Saturday, August 23, 2003

This fall's pick for One Book, One Chicago is The Things They Carried by Tim O'Brien. There is a rumor floating around that this was a deliberate choice on the part of the Chicago Public Library as a way to get the city to start a conversation about war and opposition. Once again I've got to hand it to our libraries for being more gutsy than say our elected officials.

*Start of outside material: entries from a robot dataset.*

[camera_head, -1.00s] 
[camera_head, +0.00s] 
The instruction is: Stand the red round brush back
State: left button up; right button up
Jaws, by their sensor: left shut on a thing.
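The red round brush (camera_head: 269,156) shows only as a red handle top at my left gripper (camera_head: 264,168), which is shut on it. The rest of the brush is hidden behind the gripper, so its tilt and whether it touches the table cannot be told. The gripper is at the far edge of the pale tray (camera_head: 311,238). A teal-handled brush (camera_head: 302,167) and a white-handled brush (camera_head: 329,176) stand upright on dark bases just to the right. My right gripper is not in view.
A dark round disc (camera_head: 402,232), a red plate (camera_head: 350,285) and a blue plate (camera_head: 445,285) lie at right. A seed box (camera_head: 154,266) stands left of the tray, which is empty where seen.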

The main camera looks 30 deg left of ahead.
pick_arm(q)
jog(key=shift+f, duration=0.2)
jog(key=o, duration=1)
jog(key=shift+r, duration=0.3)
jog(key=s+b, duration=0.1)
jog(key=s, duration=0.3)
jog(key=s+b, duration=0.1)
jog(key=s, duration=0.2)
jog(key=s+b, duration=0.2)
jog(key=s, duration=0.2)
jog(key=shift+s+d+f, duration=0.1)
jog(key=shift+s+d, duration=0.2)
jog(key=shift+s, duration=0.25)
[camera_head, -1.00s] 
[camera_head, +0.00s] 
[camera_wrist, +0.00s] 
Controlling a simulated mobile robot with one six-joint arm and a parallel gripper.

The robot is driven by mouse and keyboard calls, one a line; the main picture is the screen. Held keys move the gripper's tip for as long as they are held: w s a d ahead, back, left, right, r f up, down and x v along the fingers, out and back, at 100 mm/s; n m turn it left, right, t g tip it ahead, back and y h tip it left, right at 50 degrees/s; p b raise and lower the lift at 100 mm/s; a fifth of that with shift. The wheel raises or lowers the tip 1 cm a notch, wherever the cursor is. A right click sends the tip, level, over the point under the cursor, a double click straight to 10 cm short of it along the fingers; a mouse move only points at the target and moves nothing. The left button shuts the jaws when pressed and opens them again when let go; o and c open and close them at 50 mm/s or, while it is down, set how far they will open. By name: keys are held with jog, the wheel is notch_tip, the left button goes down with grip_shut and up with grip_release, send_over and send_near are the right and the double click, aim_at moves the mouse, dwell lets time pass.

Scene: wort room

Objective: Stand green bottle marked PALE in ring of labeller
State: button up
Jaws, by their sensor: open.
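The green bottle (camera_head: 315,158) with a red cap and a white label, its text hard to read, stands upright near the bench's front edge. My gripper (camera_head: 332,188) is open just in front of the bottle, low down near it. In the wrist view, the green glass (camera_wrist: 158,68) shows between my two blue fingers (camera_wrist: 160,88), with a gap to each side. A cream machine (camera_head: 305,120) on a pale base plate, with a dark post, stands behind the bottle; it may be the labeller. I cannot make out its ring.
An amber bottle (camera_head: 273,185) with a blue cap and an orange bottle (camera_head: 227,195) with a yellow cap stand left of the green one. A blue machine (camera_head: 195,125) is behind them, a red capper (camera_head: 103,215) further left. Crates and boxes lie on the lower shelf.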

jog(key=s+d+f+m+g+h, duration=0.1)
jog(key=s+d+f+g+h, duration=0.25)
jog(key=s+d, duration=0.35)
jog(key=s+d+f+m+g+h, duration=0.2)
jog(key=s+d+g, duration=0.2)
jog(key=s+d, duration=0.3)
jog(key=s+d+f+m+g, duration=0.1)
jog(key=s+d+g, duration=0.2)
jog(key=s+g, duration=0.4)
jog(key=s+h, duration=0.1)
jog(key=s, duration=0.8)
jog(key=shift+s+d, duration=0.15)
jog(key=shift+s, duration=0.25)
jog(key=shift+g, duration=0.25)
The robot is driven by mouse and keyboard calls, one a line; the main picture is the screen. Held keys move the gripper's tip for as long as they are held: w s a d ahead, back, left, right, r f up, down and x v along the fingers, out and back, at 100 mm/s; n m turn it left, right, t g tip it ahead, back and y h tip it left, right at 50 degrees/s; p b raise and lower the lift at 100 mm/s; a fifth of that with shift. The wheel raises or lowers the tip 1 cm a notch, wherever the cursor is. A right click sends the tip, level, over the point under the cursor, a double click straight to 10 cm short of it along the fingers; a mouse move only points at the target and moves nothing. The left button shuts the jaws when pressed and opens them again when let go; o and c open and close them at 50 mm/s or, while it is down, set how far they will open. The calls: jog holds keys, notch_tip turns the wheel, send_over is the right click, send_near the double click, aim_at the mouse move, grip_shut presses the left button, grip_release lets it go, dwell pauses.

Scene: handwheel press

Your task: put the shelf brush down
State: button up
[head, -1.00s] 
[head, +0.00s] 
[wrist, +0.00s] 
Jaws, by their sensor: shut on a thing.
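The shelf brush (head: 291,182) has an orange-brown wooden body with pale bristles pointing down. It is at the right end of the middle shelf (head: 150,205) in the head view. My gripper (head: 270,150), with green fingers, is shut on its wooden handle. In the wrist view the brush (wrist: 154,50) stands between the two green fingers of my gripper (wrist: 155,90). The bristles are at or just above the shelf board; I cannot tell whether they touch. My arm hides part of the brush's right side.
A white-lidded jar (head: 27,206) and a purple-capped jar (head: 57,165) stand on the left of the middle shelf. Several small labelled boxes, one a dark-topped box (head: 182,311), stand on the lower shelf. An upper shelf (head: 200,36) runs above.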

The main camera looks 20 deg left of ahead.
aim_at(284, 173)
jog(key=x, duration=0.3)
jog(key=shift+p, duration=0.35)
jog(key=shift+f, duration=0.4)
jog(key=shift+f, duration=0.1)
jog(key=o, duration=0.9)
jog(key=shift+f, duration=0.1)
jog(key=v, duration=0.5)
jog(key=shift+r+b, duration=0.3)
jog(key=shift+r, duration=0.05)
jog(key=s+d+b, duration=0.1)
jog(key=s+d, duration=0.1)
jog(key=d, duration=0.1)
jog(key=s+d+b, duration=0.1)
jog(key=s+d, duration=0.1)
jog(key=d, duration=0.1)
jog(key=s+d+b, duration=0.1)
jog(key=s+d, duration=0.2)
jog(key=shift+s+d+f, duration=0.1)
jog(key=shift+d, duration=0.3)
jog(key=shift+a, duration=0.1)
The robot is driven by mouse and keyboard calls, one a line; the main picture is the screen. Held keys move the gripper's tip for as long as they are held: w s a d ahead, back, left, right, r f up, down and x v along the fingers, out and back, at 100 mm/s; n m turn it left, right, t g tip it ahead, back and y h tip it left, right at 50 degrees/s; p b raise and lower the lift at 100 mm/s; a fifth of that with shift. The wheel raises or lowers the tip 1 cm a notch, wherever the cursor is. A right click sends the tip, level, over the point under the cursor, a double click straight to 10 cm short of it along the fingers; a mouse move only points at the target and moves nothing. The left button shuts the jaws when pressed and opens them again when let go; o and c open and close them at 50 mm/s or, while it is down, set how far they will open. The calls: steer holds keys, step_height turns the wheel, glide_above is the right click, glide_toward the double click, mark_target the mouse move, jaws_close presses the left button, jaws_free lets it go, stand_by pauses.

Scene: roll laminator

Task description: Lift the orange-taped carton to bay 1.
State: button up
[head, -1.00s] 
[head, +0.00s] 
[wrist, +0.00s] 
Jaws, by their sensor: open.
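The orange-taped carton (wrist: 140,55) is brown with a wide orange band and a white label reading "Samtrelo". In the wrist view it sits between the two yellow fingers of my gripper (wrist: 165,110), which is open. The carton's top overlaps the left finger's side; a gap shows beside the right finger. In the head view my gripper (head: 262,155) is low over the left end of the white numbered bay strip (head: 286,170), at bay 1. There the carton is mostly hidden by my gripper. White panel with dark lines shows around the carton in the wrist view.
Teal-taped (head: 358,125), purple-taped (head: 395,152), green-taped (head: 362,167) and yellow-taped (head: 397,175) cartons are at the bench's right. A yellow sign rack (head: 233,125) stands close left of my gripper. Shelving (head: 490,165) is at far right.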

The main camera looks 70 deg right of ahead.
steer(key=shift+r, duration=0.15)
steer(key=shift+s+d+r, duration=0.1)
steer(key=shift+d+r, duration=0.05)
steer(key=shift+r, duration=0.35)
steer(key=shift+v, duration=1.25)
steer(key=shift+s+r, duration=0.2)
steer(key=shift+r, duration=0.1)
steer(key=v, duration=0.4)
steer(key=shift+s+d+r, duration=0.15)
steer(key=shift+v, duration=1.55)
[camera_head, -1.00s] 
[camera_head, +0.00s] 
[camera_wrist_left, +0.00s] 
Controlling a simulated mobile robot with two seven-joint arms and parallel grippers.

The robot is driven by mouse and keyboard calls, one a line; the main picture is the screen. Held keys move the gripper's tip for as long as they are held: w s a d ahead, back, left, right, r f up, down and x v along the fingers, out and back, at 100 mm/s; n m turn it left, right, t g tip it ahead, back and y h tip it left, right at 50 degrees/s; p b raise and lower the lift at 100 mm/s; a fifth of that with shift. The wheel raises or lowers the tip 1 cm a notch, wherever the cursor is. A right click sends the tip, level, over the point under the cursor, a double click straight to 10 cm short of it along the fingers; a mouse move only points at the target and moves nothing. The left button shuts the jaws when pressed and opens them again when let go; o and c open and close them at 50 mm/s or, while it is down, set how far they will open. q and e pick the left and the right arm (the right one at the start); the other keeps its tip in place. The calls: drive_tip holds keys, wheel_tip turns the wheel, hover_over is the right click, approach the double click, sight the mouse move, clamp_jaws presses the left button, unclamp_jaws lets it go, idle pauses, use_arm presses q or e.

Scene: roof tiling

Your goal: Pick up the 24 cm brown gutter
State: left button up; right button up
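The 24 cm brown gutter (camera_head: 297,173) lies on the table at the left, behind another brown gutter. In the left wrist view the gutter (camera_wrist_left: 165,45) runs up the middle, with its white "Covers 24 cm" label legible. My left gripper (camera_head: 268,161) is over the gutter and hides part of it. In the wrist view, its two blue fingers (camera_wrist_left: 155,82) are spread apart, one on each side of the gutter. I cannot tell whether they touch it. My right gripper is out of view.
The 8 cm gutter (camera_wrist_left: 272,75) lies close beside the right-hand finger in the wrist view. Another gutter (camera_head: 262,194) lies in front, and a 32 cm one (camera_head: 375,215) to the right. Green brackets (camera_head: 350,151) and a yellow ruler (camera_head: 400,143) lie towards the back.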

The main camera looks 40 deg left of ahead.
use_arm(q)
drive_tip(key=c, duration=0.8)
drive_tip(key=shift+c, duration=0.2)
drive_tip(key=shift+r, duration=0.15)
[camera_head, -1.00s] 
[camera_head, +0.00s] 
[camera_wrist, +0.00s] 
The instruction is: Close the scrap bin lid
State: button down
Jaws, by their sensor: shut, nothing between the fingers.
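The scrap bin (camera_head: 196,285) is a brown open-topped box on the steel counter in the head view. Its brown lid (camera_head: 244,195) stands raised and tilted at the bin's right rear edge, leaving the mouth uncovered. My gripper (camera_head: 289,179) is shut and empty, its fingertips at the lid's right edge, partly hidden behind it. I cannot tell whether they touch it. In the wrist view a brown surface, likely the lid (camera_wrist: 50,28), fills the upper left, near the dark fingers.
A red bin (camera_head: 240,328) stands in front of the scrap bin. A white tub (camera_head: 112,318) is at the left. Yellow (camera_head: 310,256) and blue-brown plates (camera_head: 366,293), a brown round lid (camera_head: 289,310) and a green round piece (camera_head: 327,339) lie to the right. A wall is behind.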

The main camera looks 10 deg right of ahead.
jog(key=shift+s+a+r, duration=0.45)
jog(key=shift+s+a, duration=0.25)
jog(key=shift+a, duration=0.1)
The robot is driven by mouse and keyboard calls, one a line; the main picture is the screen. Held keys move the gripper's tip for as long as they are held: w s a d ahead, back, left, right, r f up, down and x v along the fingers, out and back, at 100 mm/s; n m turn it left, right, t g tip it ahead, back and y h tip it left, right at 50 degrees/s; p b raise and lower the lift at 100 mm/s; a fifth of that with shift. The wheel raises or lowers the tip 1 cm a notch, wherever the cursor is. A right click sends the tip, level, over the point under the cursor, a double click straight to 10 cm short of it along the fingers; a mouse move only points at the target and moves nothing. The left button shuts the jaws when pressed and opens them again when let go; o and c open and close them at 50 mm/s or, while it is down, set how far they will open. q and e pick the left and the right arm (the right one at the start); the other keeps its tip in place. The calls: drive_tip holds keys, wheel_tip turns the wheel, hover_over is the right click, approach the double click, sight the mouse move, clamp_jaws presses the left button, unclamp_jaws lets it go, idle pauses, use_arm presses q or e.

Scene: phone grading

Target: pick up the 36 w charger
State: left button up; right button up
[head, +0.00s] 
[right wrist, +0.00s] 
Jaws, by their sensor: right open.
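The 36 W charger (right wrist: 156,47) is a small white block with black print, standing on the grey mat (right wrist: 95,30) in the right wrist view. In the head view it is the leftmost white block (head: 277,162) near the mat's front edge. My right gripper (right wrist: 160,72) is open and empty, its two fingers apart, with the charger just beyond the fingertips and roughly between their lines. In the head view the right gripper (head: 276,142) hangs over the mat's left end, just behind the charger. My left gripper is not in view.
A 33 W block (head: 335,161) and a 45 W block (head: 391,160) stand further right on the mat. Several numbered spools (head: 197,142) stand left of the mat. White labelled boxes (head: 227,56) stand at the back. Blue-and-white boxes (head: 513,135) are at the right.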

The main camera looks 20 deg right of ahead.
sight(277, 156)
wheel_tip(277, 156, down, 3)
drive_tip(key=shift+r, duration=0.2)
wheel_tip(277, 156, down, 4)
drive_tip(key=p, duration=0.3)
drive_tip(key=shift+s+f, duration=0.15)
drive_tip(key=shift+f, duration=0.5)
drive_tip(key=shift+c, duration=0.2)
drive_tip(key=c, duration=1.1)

If you haven't read the book yet, now would be a good time. Don't buy it though. Check it out from the library.

From the title story:

They had no sense of strategy or mission. They searched the villages without knowing what to look for, not caring, kicking over jars of rice, frisking children and old men, blowing tunnels, sometimes setting fires and sometimes not, then forming up and moving on to the next village, then other villages, where it would always be the same. They carried their own lives. The pressures were enormous. In the heat of early afternoon, they would remove their helmets and flak jackets, walking bare, which was dangerous, but which helped ease the strain. They would often discard things along the route of the march. Purely for comfort, they would throw away rations, blow their Claymores and grenades, no matter, because by nightfall the resupply choppers would arrive with more of the same, then a day or two later still more, fresh sweaters—the resources were stunning—sparklers for the Fourth of July, colored eggs for Easter—it was the great American war chest—the fruits of science, the smokestacks, the canneries, the arsenals at Hartford, the Minnesota forests, the machine shops, the vast fields of corn and wheat—they carried like freight trains; they carried it on their backs and shoulders—and for all the ambiguities of Vietnam, all the mysteries and unknowns, there was at least the single abiding certainty that they would never be at a loss for things to carry.